Le bal des crapules

Yann Dacosta met en scène un Labiche hilarant sur le mode de la noirceur. Culot et ingéniosité au service d’une comédie dézinguant la bourgeoisie.

Gilles Costaz  • 8 janvier 2015 abonné·es
Le bal des crapules
© **L’Affaire de la rue de Lourcine** , Théâtre 13, Paris, 01 45 88 62 22. Jusqu’au 15 février. Photo : Julie Rodenbour

Ce brave Eugène Labiche, bon bourgeois doté d’un diabolique sens de l’observation mais pas révolutionnaire pour un sou, n’avait pas toujours conscience des explosifs qu’il fabriquait parfois.

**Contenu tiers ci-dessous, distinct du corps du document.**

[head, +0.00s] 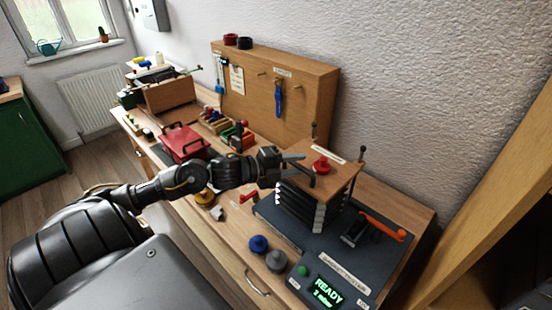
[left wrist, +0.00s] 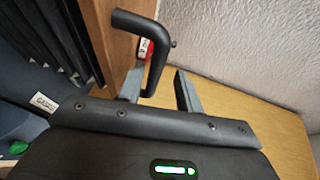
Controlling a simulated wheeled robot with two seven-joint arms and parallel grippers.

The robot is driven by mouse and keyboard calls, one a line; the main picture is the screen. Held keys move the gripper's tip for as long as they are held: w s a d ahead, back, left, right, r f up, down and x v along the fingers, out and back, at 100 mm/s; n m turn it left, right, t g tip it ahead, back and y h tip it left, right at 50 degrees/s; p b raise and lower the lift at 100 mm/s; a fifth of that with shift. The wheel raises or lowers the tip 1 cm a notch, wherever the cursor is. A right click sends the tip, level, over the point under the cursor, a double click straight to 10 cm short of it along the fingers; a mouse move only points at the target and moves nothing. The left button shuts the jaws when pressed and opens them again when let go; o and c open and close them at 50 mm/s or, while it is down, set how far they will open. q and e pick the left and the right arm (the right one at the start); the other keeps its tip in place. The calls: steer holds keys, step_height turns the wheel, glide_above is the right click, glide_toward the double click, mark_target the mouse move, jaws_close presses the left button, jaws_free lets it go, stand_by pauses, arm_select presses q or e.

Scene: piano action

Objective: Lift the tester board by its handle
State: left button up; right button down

L’Affaire de la rue de Lourcine, qu’il écrivit avec deux collaborateurs, Édouard Martin et Albert Monnier, devait être pour lui une farce se moquant sans trop de méchanceté de la classe sociale à laquelle il appartenait.

Or, cette modeste pièce en un acte a passionné bien des metteurs en scène, de Patrice Chéreau à Peter Stein et Jérôme Deschamps, en raison d’une pertinente férocité et parce qu’elle touche à ce qu’il y a de moins noble et de plus refoulé chez l’être humain. Dans son domicile, le rentier Lenglumé se réveille avec les sensations confuses de celui qui a trop bu. Stupeur : il y a quelqu’un dans son lit. Un homme ! Qui est-il ? Un inférieur, un simple cuisinier qui était dans la même école que lui, avec qui il a participé au banquet des anciens, la nuit précédente. Mais pourquoi ce camarade est-il dans son lit ? Qu’ont-ils fait ? L’amour ? C’est peu vraisemblable, mais c’est possible. Pourquoi sont-ils dans des vêtements si défraîchis et avec des mains si noires ? Un article de journal leur fait penser qu’ils ont pu assassiner une femme. Comme l’épouse de Lenglumé, le domestique et un ami entrent dans la pièce et s’étonnent de leur étrange comportement, ils s’affolent, se contredisent, dansent une folle danse de crapules et font tout pour effacer les traces supposées d’un meurtre qu’ils n’ont peut-être pas commis. Oui, cette comédie traite en beauté – si l’on ose dire – de la lâcheté et de la dissimulation. Le jeune metteur en scène Yann Dacosta, dont on a pu voir ce spectacle au Théâtre de l’Ouest parisien, à Boulogne-Billancourt, s’en empare avec un vrai culot et beaucoup d’idées. On est là avec des bourgeois d’autrefois, mais tout navigue entre deux siècles. Les couleurs et les sonorités rock sont fort modernes, les personnages d’hier s’agitent dans un glauque contemporain (Dacosta avait auparavant monté un Fassbinder, ce n’est pas sans parenté !). Au centre, une fontaine, symbole d’une société d’abondance, déverse son jet d’eau dans un bassin qui deviendra le lit des deux personnages et la table du déjeuner (décor très ingénieux de Fabien Persil).

La mise en scène multiplie les transformations et les effets imprévus. Le domestique surgit sans cesse d’une porte métallique empruntée à l’univers du roman-feuilleton. La bourgeoise n’est pas d’une décence absolue. Depuis le piano placé en arrière-plan, les chansons d’origine, mises en musique par Pablo Elcoq et interprétées au clavier par Pauline Denize, font entendre des sonorités troublantes, en harmonie avec l’orage dont on sent qu’il frappe sans cesse la maison du bourgeois Lenglumé.

Benjamin Guillard et Guillaume Marquet jouent les deux odieux personnages comme s’ils participaient à un film noir, dans une tension jamais caricaturale. Pierre Delmotte, Hélène Francisci et Jean-Pascal Abribat ont le sens du geste et du détail concrets, d’une portée immédiate. Ce que leur interprétation et la mise en scène de Dacosta réussissent (ce n’est pas si fréquent), c’est que les intentions satiriques – cette volonté d’être cauchemardesque, kafkaïen – n’appesantissent en rien le spectacle et amplifient sa vertu comique. Labiche est poussé dans ses retranchements, mais pas trahi. Au contraire, remarquablement servi par cette compagnie normande appelée le Chat foin.